### What needs to be done
Among the entries, which lines carry the string "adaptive"? Copy each of them.

** start of Entries supplied **

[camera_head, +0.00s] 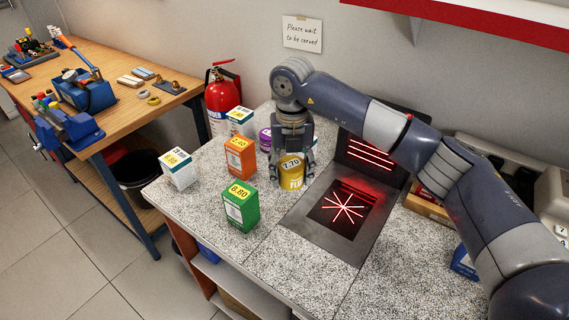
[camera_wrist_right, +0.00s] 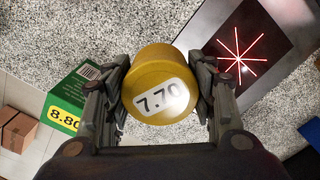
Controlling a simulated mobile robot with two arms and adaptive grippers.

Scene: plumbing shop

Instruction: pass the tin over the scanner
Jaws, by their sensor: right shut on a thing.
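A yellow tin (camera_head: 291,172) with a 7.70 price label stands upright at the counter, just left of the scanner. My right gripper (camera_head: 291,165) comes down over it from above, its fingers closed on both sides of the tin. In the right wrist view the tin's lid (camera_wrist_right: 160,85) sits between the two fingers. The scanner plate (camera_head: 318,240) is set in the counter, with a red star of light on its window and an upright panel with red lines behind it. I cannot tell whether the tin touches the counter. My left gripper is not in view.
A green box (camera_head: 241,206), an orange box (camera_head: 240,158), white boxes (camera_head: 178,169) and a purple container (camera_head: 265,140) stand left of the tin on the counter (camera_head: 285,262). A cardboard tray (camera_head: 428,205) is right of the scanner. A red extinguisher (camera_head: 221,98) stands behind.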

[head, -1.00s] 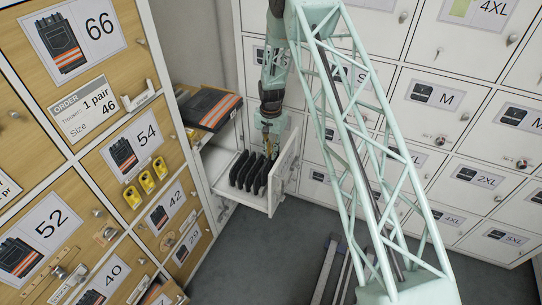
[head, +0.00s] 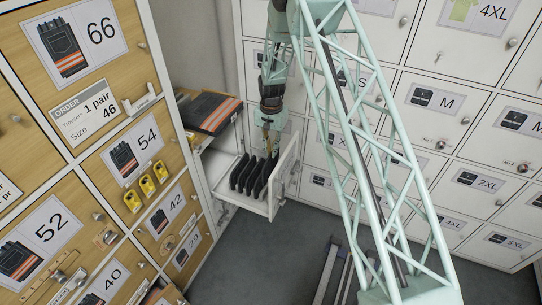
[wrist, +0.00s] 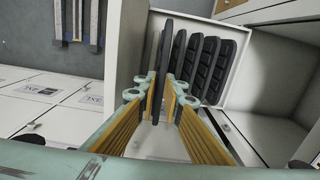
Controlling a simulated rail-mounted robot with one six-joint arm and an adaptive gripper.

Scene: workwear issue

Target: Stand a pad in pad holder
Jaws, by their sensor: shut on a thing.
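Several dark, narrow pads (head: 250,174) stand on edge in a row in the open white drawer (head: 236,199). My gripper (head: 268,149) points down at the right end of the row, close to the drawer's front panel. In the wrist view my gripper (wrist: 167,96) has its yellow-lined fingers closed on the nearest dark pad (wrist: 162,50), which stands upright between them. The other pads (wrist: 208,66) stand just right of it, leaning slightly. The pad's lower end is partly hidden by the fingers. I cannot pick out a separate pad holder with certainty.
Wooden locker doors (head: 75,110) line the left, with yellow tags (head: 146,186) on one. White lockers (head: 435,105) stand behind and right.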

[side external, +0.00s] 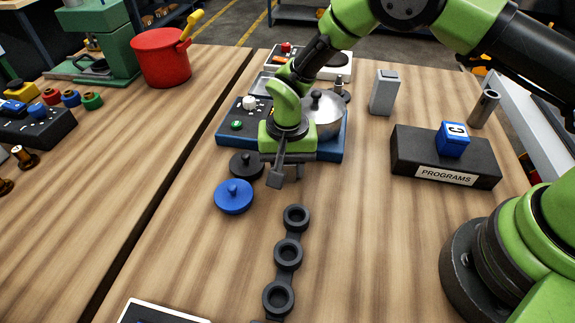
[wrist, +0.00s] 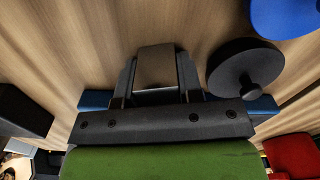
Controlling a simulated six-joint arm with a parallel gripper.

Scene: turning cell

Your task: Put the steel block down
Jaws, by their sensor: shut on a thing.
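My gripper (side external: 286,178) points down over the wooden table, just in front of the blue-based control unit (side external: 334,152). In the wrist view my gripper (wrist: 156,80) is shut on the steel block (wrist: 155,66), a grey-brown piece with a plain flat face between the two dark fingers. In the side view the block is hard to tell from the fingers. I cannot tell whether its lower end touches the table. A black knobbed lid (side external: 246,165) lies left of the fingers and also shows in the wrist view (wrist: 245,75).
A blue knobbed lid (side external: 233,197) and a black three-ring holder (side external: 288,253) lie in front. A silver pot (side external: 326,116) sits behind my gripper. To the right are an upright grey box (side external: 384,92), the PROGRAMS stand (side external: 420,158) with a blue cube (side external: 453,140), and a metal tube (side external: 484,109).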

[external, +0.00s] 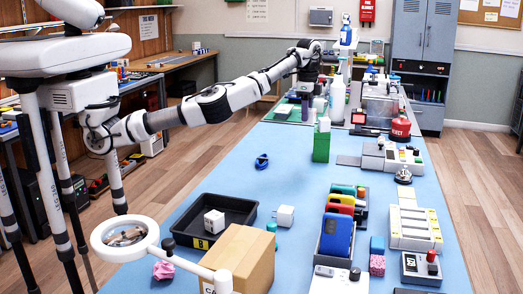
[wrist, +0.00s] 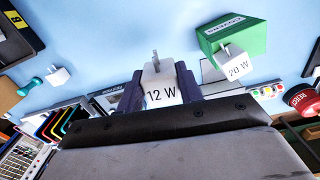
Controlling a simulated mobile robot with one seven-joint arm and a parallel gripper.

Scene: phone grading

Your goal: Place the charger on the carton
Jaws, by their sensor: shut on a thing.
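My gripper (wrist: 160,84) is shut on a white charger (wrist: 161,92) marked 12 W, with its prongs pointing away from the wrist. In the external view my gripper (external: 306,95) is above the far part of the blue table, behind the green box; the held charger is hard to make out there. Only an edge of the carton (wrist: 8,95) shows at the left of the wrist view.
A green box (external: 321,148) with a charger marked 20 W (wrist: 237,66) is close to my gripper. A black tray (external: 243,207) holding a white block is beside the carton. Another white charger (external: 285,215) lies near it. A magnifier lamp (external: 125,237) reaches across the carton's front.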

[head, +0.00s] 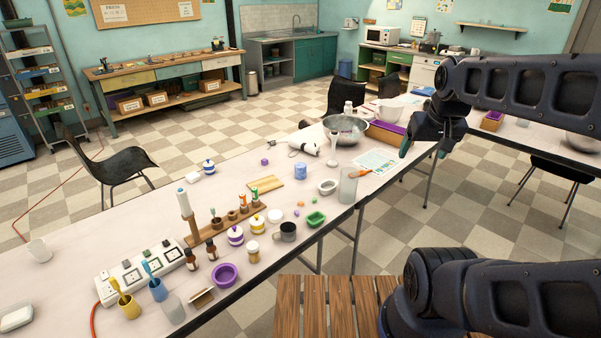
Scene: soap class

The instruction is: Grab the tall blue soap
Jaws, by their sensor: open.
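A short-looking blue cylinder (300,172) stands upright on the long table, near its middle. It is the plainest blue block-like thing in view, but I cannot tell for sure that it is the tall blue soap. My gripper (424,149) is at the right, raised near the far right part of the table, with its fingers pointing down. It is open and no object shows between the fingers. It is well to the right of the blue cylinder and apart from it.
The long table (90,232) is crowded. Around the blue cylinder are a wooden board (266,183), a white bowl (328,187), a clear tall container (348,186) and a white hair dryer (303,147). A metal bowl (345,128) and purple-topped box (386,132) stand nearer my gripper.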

** end of Entries supplied **
** start of Entries supplied **

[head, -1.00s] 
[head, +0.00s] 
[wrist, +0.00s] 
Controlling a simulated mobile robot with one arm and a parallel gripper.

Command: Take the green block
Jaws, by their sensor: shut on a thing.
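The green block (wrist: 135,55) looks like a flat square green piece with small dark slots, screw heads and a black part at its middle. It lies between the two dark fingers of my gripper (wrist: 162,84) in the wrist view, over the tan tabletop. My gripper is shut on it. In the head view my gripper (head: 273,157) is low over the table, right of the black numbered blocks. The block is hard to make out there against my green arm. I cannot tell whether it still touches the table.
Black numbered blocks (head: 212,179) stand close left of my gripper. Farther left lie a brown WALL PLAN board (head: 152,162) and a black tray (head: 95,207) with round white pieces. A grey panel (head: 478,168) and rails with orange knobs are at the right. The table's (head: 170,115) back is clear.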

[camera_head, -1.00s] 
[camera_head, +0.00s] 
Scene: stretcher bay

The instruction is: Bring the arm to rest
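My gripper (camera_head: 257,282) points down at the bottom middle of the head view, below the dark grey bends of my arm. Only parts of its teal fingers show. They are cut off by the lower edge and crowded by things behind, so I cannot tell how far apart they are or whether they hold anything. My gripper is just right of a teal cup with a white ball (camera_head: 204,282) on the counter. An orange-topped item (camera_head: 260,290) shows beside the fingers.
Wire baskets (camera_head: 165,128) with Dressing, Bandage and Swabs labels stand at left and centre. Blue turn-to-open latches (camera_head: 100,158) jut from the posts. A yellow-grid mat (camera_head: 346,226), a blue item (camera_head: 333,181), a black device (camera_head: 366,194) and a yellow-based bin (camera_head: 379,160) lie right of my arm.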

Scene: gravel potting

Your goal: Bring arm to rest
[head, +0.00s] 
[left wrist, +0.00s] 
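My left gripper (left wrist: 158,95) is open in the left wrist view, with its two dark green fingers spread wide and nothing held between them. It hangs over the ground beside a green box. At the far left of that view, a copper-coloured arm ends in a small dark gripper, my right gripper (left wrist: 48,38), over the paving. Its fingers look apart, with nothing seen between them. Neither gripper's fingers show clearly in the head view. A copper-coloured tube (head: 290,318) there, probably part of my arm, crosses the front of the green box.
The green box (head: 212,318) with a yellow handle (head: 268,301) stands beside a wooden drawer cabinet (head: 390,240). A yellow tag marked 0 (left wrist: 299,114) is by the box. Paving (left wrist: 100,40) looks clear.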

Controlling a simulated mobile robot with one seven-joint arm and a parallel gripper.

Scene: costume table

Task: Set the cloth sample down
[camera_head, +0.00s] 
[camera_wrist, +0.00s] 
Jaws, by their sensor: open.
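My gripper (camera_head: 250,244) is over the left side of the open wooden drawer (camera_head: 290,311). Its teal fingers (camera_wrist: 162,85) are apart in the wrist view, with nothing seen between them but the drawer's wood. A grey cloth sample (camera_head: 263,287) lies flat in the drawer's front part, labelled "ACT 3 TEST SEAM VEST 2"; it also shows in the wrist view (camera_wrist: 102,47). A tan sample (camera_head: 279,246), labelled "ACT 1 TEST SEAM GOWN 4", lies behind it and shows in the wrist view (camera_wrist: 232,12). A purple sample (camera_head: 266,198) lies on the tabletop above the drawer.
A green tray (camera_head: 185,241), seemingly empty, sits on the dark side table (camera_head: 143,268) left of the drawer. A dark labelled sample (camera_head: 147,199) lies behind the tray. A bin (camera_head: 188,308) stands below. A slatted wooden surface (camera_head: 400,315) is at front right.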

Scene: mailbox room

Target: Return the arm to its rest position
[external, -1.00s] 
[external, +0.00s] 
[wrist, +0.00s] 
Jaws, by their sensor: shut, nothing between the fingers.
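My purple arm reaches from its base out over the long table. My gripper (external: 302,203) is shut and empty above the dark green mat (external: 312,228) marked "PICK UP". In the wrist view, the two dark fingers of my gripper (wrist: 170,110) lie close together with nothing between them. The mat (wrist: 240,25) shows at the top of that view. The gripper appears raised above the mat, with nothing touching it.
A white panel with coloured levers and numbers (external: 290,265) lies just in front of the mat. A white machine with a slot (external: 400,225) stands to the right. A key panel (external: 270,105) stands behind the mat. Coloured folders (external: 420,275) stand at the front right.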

** end of Entries supplied **

### Problem solution
Controlling a simulated mobile robot with two arms and adaptive grippers.
Controlling a simulated rail-mounted robot with one six-joint arm and an adaptive gripper.

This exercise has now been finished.